Exercise requirements >> Transcribe every line exactly. Leave the pictures behind.
----
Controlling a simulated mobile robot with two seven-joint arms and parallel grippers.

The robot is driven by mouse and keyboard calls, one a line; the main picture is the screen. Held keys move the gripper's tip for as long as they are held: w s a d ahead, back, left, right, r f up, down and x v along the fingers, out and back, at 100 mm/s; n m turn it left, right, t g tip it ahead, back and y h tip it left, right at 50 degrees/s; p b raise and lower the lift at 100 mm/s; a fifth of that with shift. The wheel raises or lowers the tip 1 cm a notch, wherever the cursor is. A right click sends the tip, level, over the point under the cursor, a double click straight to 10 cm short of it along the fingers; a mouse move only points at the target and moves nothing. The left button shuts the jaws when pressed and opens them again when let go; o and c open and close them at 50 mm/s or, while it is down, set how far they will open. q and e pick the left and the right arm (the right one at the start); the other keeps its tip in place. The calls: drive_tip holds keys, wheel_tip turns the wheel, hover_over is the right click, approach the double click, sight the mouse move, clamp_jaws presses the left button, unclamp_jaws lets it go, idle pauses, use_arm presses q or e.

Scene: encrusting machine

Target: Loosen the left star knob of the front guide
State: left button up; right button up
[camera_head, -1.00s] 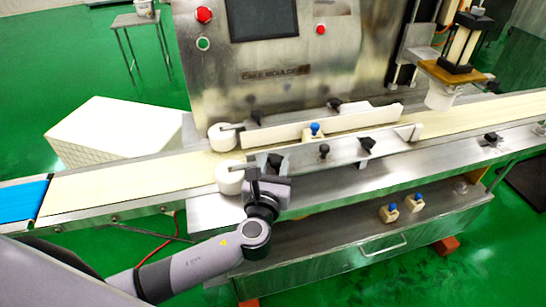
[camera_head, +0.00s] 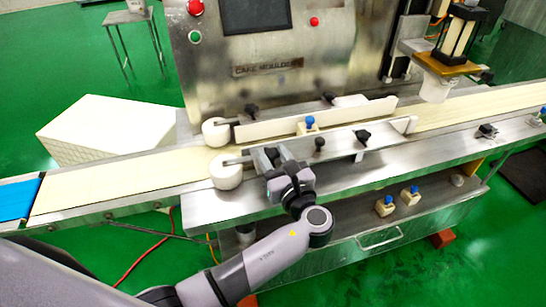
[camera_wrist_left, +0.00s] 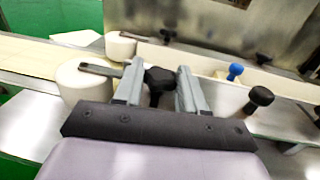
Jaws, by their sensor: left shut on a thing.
----
Answer to this task >>
Controlling a simulated mobile robot with two seven-joint arms and parallel grippers.

The robot is driven by mouse and keyboard calls, one a line; the main picture is the screen. Held keys move the gripper's tip for as long as they are held: w s a d ahead, back, left, right, r f up, down and x v along the fingers, out and back, at 100 mm/s; n m turn it left, right, t g tip it ahead, back and y h tip it left, right at 50 degrees/s; p b raise and lower the lift at 100 mm/s; a fifth of that with shift. The wheel raises or lowers the tip 1 cm a notch, wherever the cursor is. A right click sends the tip, level, over the point under the cursor, a double click straight to 10 cm short of it along the fingers; a mouse move only points at the target and moves nothing. The left button shuts the jaws when pressed and opens them again when let go; o and c open and close them at 50 mm/s or, while it is down, set how far they will open. q and e pick the left and the right arm (the right one at the start); the other keeps its tip in place. The calls: drive_tip holds keys, wheel_tip turns the wheel, hover_over is the right click, approach the double click, sight the mouse move, clamp_jaws presses the left button, unclamp_jaws lets it go, idle pauses, use_arm presses q or e.

Scene: encrusting machine

Target: Loosen the left star knob of the front guide
State: left button up; right button up
[camera_head, -1.00s] 
[camera_head, +0.00s] 
[camera_wrist_left, +0.00s] 
Jaws, by their sensor: left shut on a thing.

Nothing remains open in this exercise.